Problem description: Only a number is wanted: how many lines in the listing contain the word "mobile"?

Input:

begin

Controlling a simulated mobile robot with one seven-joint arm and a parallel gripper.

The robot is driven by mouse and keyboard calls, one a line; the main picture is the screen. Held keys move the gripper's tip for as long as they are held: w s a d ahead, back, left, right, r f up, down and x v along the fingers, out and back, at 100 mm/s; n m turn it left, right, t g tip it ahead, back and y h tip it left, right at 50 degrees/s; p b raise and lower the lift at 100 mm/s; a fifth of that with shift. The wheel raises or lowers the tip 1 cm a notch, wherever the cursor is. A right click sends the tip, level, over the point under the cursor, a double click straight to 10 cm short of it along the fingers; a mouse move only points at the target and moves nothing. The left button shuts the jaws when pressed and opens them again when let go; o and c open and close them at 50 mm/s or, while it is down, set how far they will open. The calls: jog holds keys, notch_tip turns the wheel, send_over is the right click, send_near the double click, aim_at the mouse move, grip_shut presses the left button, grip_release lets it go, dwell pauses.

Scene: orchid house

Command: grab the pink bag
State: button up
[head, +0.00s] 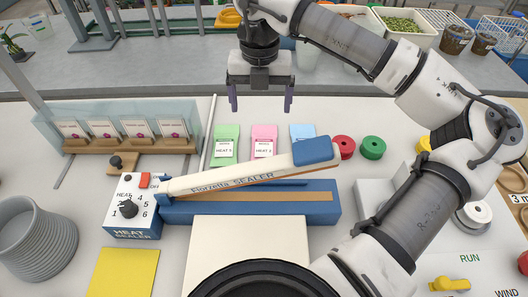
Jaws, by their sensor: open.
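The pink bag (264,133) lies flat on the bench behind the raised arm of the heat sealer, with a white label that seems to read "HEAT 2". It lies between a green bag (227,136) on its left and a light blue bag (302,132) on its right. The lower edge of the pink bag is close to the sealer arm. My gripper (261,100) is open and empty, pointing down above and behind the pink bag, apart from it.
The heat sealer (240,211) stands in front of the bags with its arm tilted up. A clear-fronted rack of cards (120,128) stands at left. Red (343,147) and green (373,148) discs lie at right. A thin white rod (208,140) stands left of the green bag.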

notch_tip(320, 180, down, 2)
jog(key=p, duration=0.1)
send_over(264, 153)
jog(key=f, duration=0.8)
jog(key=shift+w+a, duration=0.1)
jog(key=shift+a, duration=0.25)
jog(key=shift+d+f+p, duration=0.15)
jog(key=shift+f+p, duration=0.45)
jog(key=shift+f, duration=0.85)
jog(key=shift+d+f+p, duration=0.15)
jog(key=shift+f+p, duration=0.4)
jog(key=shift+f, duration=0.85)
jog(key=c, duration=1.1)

end
begin

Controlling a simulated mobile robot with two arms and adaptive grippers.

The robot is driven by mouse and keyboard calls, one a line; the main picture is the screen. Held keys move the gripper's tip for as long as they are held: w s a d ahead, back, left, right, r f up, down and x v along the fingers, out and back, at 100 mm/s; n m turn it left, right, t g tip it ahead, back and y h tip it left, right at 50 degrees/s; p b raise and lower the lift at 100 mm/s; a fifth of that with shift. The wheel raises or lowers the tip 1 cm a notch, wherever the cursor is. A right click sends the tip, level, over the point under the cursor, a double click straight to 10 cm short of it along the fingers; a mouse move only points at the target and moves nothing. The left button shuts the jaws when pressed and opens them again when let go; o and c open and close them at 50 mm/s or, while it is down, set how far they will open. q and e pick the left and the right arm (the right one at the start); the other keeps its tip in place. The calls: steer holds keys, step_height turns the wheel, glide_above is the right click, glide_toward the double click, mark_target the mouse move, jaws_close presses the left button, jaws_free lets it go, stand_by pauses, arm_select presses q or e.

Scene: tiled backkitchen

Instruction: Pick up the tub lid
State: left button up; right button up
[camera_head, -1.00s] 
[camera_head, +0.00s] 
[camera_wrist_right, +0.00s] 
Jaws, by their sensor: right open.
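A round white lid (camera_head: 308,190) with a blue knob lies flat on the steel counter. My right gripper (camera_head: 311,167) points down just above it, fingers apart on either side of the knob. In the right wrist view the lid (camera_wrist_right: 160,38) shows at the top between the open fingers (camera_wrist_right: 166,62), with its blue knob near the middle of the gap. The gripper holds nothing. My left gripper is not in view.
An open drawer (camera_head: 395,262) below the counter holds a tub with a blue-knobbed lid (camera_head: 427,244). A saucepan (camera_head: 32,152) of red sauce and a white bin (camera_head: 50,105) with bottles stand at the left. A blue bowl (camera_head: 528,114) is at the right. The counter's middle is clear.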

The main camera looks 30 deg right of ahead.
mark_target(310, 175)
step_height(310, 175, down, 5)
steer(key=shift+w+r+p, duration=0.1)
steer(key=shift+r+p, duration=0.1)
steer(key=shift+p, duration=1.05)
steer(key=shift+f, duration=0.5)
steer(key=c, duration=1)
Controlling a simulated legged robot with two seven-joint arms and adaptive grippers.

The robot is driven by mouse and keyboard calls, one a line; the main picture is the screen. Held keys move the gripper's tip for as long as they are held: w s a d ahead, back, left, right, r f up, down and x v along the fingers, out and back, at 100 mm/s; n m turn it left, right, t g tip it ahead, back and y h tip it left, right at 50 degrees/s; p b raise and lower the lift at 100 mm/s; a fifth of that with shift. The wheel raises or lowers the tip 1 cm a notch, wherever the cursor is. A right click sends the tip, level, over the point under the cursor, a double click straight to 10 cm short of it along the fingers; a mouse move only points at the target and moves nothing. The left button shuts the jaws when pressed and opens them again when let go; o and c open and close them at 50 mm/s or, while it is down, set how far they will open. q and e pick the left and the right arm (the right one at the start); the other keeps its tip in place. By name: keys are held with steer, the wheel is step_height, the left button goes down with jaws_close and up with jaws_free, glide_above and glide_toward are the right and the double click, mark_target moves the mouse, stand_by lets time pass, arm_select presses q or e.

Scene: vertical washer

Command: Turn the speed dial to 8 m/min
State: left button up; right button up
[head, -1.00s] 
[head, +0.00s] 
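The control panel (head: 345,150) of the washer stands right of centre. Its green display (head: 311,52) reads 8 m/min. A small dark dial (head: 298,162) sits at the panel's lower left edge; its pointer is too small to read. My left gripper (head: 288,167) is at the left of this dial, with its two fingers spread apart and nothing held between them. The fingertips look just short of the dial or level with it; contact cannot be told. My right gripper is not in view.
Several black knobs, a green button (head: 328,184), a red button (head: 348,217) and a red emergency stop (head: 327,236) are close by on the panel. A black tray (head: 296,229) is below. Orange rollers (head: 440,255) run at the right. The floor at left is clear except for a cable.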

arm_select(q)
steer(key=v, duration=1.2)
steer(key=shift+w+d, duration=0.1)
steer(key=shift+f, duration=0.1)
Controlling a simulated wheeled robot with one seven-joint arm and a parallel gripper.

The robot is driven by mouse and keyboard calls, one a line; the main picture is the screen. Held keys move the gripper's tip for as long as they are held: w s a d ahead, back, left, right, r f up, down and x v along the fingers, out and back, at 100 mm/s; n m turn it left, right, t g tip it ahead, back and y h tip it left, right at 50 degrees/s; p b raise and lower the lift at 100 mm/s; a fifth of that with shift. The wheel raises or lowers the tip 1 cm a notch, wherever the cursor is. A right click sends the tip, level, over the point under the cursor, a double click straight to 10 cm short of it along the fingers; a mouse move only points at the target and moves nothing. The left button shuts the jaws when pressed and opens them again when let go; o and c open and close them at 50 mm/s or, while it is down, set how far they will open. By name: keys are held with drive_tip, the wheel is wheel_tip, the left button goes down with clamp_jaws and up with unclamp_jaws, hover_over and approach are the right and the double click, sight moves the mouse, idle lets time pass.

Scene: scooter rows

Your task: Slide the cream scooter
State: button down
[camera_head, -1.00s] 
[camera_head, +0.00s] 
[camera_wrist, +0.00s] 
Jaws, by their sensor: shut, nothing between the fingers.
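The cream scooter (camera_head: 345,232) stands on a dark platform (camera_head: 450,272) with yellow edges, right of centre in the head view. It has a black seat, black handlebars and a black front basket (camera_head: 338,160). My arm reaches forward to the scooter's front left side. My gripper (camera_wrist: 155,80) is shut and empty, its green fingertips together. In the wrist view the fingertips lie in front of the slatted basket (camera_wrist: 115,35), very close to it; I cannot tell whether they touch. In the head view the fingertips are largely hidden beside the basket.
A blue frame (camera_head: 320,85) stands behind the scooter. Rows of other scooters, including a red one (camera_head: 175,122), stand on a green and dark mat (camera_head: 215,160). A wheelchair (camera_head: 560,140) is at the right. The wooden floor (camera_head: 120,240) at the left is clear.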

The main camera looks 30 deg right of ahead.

end
begin

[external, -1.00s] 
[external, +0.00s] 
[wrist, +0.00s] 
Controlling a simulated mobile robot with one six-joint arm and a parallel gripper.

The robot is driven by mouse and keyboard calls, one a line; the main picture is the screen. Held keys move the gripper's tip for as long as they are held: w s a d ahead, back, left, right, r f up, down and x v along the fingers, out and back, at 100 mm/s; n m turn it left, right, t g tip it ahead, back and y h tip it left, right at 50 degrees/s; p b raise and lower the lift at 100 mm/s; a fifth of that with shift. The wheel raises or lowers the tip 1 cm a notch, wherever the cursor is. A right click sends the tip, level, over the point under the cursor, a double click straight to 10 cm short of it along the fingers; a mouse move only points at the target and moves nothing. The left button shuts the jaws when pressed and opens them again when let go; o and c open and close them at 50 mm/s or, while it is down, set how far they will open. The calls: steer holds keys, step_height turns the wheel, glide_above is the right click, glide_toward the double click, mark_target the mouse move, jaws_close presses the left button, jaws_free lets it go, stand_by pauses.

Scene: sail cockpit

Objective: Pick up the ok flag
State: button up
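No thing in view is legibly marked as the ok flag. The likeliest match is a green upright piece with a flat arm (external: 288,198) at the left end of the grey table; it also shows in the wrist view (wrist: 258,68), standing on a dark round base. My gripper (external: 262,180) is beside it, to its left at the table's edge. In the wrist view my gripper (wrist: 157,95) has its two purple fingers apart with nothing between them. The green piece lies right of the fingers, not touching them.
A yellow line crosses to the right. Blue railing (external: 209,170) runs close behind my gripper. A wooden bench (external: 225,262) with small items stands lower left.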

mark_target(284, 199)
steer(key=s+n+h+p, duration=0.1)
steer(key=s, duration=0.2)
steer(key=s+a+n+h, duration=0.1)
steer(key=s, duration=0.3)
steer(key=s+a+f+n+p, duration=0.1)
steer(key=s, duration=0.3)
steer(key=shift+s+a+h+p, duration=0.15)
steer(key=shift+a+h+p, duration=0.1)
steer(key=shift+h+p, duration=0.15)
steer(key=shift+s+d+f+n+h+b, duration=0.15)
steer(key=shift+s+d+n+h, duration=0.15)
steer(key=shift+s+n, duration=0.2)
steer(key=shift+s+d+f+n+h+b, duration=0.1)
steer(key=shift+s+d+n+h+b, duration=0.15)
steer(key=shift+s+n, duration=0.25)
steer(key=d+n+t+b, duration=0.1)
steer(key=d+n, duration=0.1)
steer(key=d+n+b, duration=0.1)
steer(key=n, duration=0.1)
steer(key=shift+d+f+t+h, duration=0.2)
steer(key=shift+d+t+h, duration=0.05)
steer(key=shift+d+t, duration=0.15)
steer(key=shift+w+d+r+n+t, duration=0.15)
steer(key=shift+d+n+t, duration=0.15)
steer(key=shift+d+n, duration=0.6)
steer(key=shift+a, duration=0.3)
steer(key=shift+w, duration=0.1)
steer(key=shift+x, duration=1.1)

end

Solution for this task: 3